Data rows |
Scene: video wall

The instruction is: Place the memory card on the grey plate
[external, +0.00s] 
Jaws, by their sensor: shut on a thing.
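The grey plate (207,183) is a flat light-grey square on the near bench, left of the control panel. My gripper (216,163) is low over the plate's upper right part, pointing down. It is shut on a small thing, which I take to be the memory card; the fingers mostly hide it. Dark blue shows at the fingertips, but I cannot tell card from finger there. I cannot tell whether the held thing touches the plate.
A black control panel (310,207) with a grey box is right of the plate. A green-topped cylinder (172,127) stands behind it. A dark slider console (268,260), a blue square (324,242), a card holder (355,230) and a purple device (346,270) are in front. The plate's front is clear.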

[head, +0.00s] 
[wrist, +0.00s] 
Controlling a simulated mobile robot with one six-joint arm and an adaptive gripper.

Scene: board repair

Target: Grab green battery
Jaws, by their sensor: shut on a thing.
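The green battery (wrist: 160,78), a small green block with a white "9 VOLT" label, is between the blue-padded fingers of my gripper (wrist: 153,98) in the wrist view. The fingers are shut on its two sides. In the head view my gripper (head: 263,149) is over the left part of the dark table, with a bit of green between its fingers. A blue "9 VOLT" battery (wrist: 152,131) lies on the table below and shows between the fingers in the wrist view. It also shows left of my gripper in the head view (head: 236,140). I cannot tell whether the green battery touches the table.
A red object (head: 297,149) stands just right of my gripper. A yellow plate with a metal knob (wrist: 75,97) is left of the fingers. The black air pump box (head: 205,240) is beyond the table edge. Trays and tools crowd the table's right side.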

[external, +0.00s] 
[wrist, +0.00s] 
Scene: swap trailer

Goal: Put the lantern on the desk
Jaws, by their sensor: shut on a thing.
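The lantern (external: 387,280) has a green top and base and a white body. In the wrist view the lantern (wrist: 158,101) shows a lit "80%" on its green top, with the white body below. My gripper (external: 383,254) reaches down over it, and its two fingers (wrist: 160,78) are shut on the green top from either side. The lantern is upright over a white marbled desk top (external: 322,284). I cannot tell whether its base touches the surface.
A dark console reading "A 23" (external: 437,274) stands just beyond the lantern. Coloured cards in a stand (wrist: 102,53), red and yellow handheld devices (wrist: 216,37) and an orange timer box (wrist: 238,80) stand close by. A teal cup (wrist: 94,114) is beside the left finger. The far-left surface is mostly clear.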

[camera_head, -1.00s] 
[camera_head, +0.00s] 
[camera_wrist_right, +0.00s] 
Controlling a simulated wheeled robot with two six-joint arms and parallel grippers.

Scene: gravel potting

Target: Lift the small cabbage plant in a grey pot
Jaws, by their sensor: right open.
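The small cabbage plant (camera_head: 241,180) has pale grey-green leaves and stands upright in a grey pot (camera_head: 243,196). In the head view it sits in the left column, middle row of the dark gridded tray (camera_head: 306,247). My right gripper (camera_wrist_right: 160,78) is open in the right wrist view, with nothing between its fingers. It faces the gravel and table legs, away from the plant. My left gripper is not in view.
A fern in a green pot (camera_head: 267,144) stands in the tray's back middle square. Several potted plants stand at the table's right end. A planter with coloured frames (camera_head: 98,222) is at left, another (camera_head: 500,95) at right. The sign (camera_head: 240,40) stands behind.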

---

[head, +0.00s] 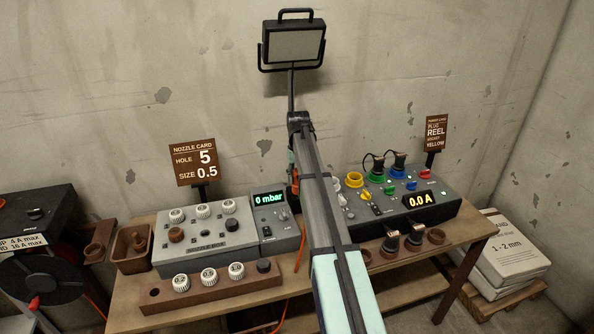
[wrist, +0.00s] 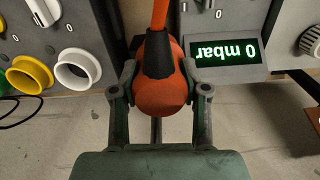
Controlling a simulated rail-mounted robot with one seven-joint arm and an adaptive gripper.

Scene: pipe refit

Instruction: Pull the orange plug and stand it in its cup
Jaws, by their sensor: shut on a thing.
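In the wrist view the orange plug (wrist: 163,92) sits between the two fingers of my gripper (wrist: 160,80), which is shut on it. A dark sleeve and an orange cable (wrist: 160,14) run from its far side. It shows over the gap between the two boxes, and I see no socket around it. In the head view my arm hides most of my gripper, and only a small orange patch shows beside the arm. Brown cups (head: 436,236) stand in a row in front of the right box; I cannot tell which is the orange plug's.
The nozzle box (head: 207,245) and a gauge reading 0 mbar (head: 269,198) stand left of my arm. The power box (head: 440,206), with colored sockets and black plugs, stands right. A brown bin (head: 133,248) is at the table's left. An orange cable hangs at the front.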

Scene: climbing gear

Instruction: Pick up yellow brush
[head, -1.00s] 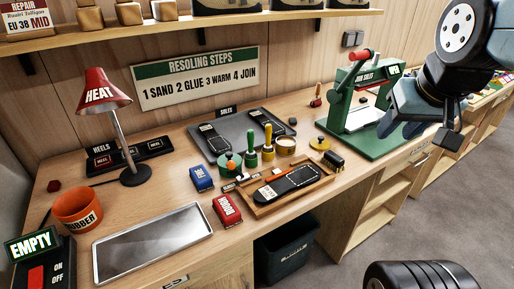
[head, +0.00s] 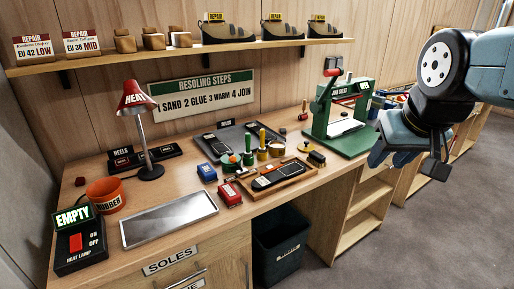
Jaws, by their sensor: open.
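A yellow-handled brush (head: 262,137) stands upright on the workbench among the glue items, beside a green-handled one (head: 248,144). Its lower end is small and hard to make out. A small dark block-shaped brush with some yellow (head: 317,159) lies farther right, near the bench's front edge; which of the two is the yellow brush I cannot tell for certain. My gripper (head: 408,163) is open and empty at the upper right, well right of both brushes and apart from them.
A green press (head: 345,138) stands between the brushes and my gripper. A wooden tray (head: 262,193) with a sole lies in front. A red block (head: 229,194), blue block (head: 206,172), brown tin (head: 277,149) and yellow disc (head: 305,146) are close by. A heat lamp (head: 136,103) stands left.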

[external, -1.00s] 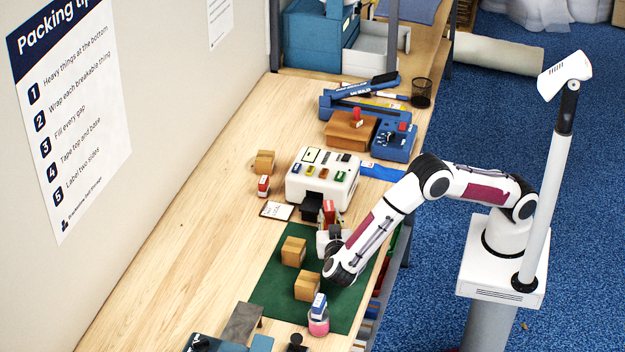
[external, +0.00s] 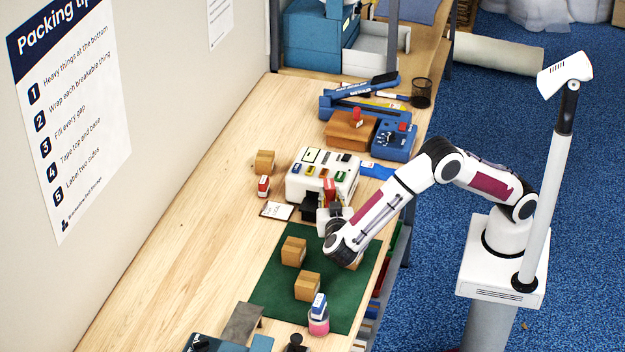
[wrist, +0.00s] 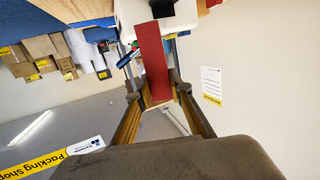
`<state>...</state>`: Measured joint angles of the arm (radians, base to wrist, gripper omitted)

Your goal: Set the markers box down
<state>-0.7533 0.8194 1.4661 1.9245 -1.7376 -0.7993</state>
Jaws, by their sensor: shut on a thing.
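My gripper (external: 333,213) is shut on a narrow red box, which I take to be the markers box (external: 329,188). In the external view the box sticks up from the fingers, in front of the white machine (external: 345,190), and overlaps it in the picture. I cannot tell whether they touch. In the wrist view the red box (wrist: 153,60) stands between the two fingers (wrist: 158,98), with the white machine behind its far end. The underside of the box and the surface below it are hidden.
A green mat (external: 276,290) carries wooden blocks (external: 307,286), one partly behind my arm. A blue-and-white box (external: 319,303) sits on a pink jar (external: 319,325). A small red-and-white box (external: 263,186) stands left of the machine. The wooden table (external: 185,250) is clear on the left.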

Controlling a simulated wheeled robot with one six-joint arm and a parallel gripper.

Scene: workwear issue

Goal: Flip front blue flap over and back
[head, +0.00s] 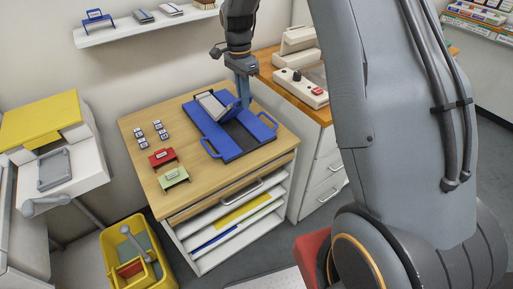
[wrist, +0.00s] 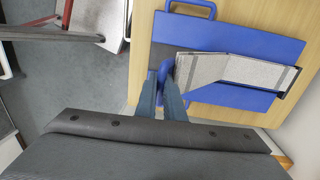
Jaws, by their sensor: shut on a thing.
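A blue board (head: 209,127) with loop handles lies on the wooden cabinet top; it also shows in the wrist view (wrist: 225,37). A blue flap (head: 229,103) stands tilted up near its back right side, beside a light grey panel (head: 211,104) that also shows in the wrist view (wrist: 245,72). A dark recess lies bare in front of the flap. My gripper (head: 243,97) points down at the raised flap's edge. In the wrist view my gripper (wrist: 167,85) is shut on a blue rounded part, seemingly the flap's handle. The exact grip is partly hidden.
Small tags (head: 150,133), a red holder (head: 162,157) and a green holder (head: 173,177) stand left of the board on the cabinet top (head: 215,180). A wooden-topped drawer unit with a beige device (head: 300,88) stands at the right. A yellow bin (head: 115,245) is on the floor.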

Work instructions |
Extract exactly and only the span of lines that begins at the line containing "Scene: video wall" and ends at the line containing "Controlling a simulated mobile".

Written response |
Scene: video wall

The instruction is: Place the memory card on the grey plate
[external, +0.00s] 
Jaws, by their sensor: shut on a thing.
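The grey plate (207,183) is a flat light-grey square on the near bench, left of the control panel. My gripper (216,163) is low over the plate's upper right part, pointing down. It is shut on a small thing, which I take to be the memory card; the fingers mostly hide it. Dark blue shows at the fingertips, but I cannot tell card from finger there. I cannot tell whether the held thing touches the plate.
A black control panel (310,207) with a grey box is right of the plate. A green-topped cylinder (172,127) stands behind it. A dark slider console (268,260), a blue square (324,242), a card holder (355,230) and a purple device (346,270) are in front. The plate's front is clear.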

[head, +0.00s] 
[wrist, +0.00s] 
Controlling a simulated mobile robot with one six-joint arm and an adaptive gripper.

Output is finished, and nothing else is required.